In 2017, he claimed that Democrats and communists were plotting imminent “white genocide” attacks — plans to flood the U.S. with non-Anglo-Saxon immigrants to make white people a minority. His views have received support and coverage from white nationalist publications and groups.
And Mr. Jones suggested that “leftist Jews” may have impersonated Nazis to discredit white supremacist protesters during last summer’s “Unite the Right” rally in Charlottesville, Virginia. He recalled attending Ku Klux Klan rallies, to protest them, and seeing “a lot of the KKK guys with their hats off look[ing] like they’re [Jews]… Literally they’re just Jewish actors… They almost got like little curly hair… and they’re just up there heiling Hitler. You can tell they are totally uncomfortable, they are totally scared, and it’s all just meant to create the clash.”
Mr. Jones was also one of the leading propagators of the “Pizzagate” hoax, wherein a Washington, D.C. pizzeria was asserted to hide tunnels used by a Hillary Clinton-sanctioned child trafficking and murder syndicate.
“When I think about all the children Hillary Clinton has personally murdered and chopped up…” he explained, “I have zero fear standing up against her. Yeah, you heard me right. Hillary Clinton has personally murdered children. I just can’t hold back the truth anymore.”
Mr. Jones later said his comments were a reference to U.S. policy in Syria, but his followers took his words at face value, and one of them appeared at the pizzeria with a rifle, to “rescue” the children he was convinced were being held in the basement. The gunman fired several shots; thankfully, no one was hurt.
Last week’s lawsuit makes reference to that action, and to another case where a follower of Mr. Jones, a Florida woman, who, accepting the broadcaster’s claim that the Sandy Hook massacre was a hoax engineered by then-President Obama, the gun control movement and “New World Order global elitists,” threatened the father of one of the slain children.
American society is famously litigious, and frivolous lawsuits are filed daily in attempts to force settlements by defendants who see payoffs as easier and often less expensive than retaining legal representation and making their cases in court.

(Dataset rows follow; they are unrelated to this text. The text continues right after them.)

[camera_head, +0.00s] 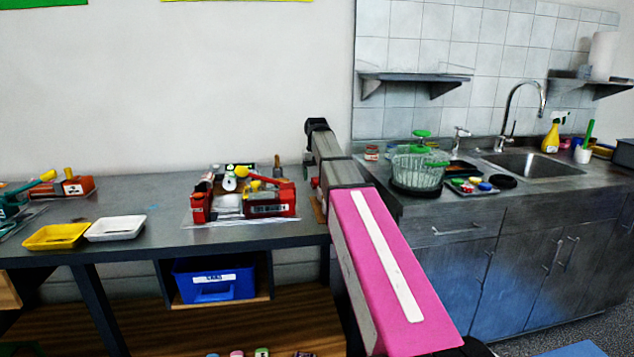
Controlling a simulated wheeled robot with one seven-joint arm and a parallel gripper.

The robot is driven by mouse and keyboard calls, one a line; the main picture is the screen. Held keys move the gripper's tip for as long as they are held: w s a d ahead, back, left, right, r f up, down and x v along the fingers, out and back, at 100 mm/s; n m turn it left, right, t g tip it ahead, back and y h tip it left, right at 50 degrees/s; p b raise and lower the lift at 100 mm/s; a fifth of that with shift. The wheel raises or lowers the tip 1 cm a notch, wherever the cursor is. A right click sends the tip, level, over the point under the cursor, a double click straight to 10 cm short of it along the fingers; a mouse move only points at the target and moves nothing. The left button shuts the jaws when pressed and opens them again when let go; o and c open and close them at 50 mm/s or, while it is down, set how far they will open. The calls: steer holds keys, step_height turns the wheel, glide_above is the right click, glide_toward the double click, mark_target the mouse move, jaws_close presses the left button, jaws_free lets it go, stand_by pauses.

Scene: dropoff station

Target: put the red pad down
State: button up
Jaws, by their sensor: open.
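I cannot pick out the red pad for certain. A small red piece (474,180) lies among coloured pieces on a dark tray on the right counter, too small to tell what it is. My arm reaches from the lower right up and away over the gap between the table and the counter. Its far end is black and stands near the wall. My gripper's fingers do not show, so I cannot see whether anything is between them.
The grey table (160,190) holds a yellow tray (57,236), a white tray (115,228) and a cluster with red boxes (270,203). A blue bin (214,281) sits below. The counter holds a glass bowl (417,170) and a sink (540,166). The table's middle is fairly clear.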

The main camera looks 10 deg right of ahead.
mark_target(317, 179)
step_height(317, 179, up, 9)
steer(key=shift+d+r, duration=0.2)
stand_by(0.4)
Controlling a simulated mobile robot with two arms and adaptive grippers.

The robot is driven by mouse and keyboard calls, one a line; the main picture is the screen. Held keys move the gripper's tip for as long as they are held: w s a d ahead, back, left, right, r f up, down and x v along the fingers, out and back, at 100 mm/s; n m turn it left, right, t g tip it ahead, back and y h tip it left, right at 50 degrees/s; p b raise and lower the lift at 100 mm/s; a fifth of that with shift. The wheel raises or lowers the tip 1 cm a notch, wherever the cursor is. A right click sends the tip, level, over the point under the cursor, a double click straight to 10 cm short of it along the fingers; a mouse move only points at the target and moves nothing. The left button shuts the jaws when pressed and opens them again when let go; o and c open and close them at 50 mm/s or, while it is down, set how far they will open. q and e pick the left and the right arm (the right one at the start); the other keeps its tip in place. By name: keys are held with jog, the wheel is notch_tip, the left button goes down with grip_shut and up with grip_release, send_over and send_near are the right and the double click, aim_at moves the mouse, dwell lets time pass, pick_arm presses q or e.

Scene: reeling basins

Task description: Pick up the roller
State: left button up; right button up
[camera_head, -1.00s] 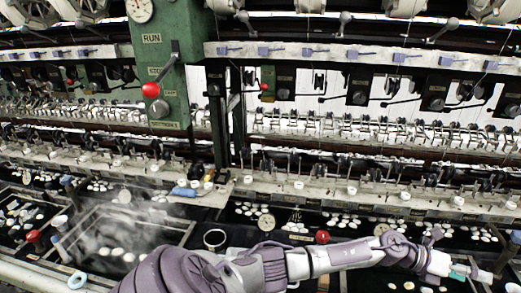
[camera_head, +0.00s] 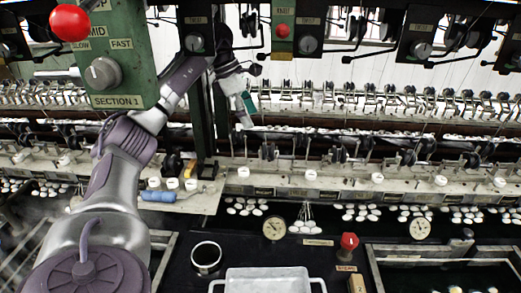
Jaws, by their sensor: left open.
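The roller (camera_head: 158,196), a small light blue cylinder with a thin handle toward the right, lies on the pale ledge at left of centre in the head view. White cups stand just behind it. My left arm rises from the lower left, passing left of the roller. My left gripper (camera_head: 249,95) is up near the green post, in front of the reeling machinery. It is open and empty, above and to the right of the roller, well apart from it. My right gripper is out of view.
A green control box (camera_head: 110,55) with a red knob (camera_head: 70,23) hangs at upper left. Below the ledge are a dark cup (camera_head: 206,256), a white tray (camera_head: 267,272), a red-knobbed valve (camera_head: 348,243) and round gauges. A water basin lies at lower right.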

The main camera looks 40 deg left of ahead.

But the litigation of responsible lawsuits is an important part of the American justice system. Not only to provide redress to citizens who have been physically, financially hurt or slandered, but also to send a message to society that there is behavior — including speech — that cannot be tolerated.
The legal actions against Alex Jones comprise an example of that important function of civil suits.
It is hard to imagine the pain felt by the parents of a murdered child. Harder still the pain of their being accused in a national broadcast that their child was “fake” and that they are hired actors. And even harder to imagine what feelings are engendered when “fans” of the broadcast threaten the parents’ lives.
But, aside from those unimaginables, what should also be unimaginable is a society where an individual, motivated by greed and empowered by the gullibility of others, can conjure lies from nothingness and convince others that they are truths.